On passe, non sans le souligner, ce qui est l'objet du troisième moyen et sa réponse, sur le fait que les crédits ne résultaient pas d'un dol de la banque. Les clients utilisent des moyens illusoires persuadés que les banques, ayant une mauvaise image, ont toute chance d'être condamnées. La "juste cause" - on apprécie cette expression - compte dans un litige. Le juge peut être sensible à la veuve et à l'orphelin, mais il ne tranche pas à la tête du justiciable ou au vu de la réputation de la confrérie...

On passe aussi sur la question du second moyen concernant une question de procédure.

On s'arrête donc sur les faits principaux, car ce sont les faits qui font les arrêts, ou le départ des faits, ce qui est souvent oublié à l'Ecole - ou du moins très diminué, pour ne regarder que la solution de droit comme une étoile au firmament...

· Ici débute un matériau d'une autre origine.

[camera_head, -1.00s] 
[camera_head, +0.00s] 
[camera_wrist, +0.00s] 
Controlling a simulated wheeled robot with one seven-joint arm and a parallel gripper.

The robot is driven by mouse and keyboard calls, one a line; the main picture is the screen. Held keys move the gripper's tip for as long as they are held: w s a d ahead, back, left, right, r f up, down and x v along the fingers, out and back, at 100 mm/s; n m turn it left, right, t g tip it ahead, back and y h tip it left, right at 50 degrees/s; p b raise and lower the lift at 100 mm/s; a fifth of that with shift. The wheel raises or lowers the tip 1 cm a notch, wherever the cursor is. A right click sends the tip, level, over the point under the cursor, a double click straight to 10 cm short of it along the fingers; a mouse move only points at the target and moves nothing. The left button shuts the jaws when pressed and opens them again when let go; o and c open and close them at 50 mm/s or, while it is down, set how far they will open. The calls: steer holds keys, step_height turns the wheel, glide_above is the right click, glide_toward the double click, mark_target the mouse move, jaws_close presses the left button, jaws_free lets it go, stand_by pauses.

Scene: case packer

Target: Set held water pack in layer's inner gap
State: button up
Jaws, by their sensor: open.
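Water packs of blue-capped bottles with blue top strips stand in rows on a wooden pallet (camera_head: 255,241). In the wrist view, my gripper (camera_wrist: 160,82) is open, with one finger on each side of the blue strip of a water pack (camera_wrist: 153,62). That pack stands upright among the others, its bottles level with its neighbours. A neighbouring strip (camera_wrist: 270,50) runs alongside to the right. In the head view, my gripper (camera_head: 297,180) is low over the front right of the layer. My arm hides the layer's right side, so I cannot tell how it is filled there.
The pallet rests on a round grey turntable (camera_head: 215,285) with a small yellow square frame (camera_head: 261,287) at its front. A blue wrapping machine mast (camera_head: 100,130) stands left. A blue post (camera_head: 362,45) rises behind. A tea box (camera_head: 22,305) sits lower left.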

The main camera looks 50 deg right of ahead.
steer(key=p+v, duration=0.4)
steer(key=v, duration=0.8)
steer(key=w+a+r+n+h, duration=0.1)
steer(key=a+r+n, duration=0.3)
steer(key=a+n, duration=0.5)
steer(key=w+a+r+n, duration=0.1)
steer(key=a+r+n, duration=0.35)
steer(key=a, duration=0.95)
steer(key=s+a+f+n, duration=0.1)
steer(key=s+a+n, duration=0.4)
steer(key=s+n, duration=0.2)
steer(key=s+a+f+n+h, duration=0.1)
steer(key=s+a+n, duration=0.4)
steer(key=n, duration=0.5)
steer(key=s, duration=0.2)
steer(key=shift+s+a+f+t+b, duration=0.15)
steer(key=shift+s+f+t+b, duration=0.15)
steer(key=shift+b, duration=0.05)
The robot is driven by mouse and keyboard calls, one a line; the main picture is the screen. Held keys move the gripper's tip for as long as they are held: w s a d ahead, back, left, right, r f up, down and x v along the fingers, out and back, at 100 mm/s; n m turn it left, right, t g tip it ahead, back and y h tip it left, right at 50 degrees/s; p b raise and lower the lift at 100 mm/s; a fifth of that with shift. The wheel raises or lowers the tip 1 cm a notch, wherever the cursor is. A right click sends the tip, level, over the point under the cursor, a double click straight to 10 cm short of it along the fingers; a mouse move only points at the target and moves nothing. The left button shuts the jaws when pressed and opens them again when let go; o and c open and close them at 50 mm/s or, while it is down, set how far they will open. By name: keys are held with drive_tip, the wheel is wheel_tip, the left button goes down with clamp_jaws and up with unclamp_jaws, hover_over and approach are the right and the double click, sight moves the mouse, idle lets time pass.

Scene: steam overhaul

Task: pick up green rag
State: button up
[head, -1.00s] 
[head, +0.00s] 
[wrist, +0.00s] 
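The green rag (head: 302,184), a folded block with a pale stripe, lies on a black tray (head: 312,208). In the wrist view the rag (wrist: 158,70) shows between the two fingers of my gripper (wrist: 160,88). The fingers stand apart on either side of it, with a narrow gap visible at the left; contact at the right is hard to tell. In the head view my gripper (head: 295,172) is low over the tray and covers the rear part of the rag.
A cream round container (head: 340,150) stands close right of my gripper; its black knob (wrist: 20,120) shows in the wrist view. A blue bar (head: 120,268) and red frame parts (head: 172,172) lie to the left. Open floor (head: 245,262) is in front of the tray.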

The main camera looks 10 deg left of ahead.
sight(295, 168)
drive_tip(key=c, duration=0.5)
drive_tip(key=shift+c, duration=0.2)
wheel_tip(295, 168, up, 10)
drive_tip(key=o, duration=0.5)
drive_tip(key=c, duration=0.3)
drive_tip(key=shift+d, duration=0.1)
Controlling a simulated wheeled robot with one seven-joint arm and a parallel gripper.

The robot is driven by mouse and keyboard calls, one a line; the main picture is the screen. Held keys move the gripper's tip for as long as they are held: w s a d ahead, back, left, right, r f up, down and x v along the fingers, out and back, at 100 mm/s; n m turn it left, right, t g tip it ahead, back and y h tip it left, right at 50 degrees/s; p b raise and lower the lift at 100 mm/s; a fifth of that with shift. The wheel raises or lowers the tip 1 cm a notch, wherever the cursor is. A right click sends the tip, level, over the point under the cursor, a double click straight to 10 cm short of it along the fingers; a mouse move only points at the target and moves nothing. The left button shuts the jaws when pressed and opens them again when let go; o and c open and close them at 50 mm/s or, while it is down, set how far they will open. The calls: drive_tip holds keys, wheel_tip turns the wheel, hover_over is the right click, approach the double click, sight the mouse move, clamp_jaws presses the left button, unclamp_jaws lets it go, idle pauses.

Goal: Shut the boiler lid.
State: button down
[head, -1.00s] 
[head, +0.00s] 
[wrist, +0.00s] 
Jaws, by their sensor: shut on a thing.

Ici, la solution de droit est que les emprunteurs ont opéré comme des professionnels en contractant 17 prêts pour 17 biens immobiliers destinés à la location. Il ne sont donc pas des consommateurs au sens de la loi (entendue lato sensu, interne et européenne) 3 emprunts étaient en cause dans cette espèce ou, au bout de presque 4 ans (2006 - 2010), les trois prêts avaient été résiliés (on se doute pour non paiement des échéances...). Dans ces opérations, les emprunteurs n'avaient pas souscrits d'assurance. Autrement dit, les emprunteurs avaient développé une stratégie patrimoniale, financière et locative pour obtenir des revenus de l'ordre de 100 000 euros par an, soit trois fois plus que les revenus du couple.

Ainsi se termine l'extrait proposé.